The "bomb cyclone" that dumped rain on Nebraska, Iowa and Missouri and
killed at least four people now threatens a wider region downstream of
swollen rivers and smashed levees.
Manmade greenhouse gases trap heat in the atmosphere, warming the oceans
and making the air above them more humid, scientists said. When a storm
picks up and eventually spits out that moisture, it can be devastating
for people caught below.
"The atmosphere is pretty close to fully saturated, it's got all the
water it can take," said Michael Wehner, a senior scientist at the
Lawrence Berkeley National Laboratory.
Big storms like the bomb cyclone and Hurricane Harvey, which smacked
Houston in 2017 with record downpours, are where the impact of climate
change can most clearly be seen, he said, adding that climate change's
fingerprints were all over the recent storm.
"I don't think it's a starring role, but it's a strong supporting role,"

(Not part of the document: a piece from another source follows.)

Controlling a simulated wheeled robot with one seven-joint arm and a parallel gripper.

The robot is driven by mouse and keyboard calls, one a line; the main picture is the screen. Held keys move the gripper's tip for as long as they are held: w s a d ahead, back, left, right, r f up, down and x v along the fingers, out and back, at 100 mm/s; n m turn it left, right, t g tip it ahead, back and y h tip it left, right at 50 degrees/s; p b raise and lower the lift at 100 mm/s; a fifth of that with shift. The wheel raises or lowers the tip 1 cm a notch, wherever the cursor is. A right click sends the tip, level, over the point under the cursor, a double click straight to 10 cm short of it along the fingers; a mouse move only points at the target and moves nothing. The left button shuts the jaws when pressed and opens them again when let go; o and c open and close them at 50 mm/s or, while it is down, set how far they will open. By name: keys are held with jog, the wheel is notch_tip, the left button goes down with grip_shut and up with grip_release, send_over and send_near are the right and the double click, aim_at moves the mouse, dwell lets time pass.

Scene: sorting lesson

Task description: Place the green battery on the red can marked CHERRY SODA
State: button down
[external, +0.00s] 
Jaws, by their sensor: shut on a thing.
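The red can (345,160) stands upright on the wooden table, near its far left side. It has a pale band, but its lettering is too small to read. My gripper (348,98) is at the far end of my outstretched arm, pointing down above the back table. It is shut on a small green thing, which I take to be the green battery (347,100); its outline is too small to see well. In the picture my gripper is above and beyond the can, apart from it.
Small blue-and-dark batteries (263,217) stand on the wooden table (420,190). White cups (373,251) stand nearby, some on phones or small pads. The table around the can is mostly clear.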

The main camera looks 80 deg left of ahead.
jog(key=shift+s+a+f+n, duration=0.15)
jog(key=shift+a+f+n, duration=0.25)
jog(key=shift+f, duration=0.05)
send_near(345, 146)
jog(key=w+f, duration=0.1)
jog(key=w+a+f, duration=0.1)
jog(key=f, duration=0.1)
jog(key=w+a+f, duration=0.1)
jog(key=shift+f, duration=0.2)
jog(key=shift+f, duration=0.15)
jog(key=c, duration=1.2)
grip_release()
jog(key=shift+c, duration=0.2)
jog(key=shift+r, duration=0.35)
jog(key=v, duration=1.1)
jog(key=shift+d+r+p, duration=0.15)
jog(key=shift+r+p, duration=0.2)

said Kevin Trenberth, a senior scientist at the U.S. National Center for
Atmospheric Research, a federally-funded office, of climate change's
role in the Midwest floods.
He said the bomb cyclone was carrying vast amounts of moisture from the
Pacific up to 1,500 miles (2,400 km) away.

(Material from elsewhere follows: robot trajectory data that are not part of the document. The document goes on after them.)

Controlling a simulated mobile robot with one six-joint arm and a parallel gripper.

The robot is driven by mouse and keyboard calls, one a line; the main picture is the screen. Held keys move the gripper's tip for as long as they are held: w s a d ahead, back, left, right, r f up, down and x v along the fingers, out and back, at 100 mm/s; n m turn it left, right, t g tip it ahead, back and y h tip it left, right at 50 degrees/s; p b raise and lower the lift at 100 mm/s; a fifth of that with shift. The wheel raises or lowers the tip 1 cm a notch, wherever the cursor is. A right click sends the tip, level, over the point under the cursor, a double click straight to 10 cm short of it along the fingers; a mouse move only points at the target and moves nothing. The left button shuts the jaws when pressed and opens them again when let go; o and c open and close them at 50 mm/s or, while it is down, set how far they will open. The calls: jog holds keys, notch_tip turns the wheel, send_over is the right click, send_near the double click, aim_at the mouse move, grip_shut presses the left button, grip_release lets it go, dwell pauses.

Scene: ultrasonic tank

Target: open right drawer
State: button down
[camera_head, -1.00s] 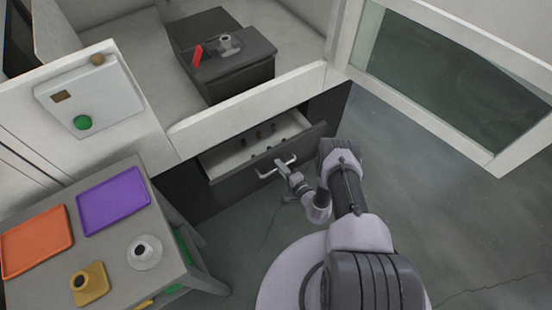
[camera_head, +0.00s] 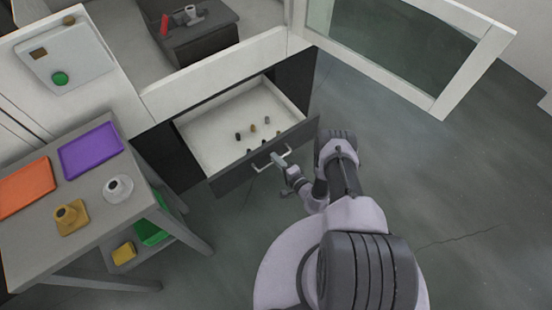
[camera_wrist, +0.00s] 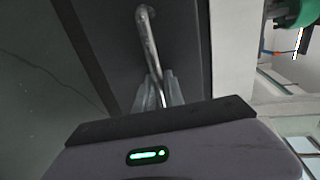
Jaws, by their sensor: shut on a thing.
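The right drawer (camera_head: 232,172) has a dark front and a white interior. It stands well out from the cabinet, with several small dark and brown pieces (camera_head: 253,128) inside. Its silver bar handle (camera_head: 262,166) is on the front face. My gripper (camera_head: 279,160) is at the right part of the handle. In the wrist view my gripper (camera_wrist: 159,92) has its fingers closed around the handle bar (camera_wrist: 148,42), against the dark drawer front (camera_wrist: 110,45).
A grey side table (camera_head: 75,225) with a purple tray (camera_head: 90,150), an orange tray (camera_head: 25,187) and small fixtures stands at the left. An open white-framed glass door (camera_head: 455,95) is at the upper right. Floor right of the drawer is clear.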

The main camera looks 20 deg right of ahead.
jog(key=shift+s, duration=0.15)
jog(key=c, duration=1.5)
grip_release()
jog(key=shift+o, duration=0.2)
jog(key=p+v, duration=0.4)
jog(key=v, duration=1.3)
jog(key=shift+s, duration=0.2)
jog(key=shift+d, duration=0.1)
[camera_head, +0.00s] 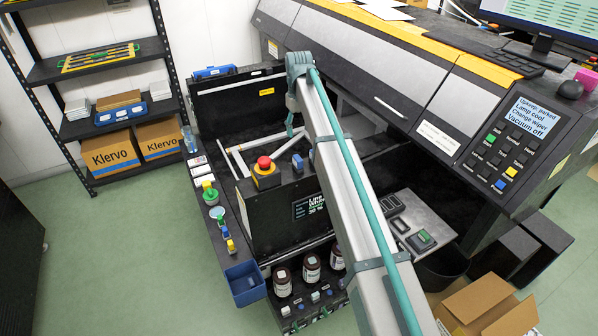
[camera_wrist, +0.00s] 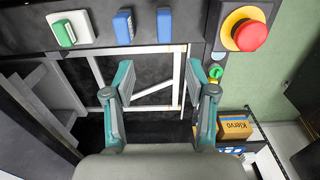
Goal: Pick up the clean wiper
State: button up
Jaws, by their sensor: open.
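No wiper can be named with certainty. In the wrist view, a green-topped piece on a pale block (camera_wrist: 65,33) and two upright blue pieces, one left (camera_wrist: 123,27) and one right (camera_wrist: 164,25), stand in a row on a dark ledge. One blue piece also shows beside the red stop button in the head view (camera_head: 297,162). Which is the clean wiper I cannot tell. My gripper (camera_wrist: 160,72) is open and empty, its teal fingers apart above a dark bay with a pale frame (camera_wrist: 153,90). In the head view, my arm hides part of the ledge and most of the gripper.
The red stop button (camera_head: 264,163) stands on the ledge beside the bay; it is at upper right in the wrist view (camera_wrist: 250,36). The large printer (camera_head: 370,62) lies behind and right. Brown bottles (camera_head: 282,281) stand below. Shelves with cartons (camera_head: 110,151) are at left.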

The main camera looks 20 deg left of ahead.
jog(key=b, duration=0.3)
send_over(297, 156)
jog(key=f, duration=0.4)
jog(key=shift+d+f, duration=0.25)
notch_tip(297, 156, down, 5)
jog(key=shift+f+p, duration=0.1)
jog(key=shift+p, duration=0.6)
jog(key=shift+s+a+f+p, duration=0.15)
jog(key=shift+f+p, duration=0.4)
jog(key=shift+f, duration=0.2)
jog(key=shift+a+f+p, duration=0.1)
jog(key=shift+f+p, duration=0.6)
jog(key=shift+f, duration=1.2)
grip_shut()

Wehner said the flooding was consistent with projections in a government
report issued last November, the National Climate Assessment Volume II,
that said climate change would boost costs in industries from farming to
fisheries and energy production by increasing the frequency of powerful
storms.
That report, mandated by Congress, was compiled by 13 federal
departments and agencies, but was called inaccurate by the White House.

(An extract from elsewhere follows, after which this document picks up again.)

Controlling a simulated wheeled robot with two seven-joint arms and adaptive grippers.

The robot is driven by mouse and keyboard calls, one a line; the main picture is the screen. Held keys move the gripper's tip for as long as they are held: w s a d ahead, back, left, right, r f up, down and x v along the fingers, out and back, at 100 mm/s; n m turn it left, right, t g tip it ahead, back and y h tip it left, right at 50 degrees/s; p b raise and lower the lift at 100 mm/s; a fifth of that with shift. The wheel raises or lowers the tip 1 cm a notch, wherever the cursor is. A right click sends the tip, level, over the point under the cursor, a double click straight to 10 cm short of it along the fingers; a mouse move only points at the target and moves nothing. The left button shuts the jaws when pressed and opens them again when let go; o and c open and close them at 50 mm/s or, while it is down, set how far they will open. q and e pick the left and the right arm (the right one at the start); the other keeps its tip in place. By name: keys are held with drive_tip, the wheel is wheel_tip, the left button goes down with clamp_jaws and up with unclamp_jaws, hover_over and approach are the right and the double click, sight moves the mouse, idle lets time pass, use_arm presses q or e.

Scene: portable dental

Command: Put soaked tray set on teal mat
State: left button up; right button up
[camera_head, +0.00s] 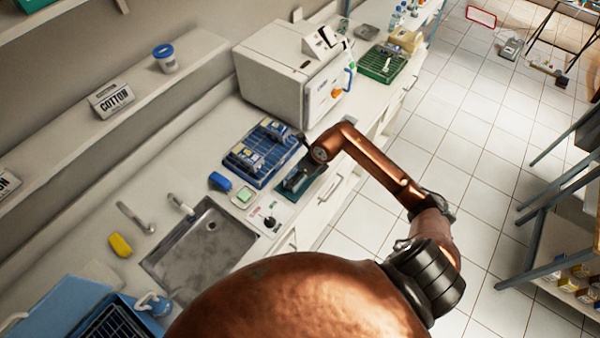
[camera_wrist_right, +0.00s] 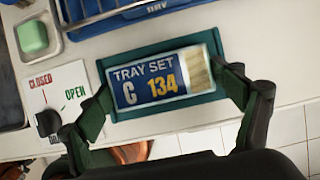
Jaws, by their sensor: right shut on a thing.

President Donald Trump has cast doubt on mainstream climate change
science and announced his intention to withdraw the United States from
the 2015 Paris agreement, an international accord to fight climate
change, saying it is too costly.
The White House National Security Council has also been considering the
formation of a panel to assess science used in military and intelligence
reports, which have angered Trump by concluding climate change poses a
national security threat.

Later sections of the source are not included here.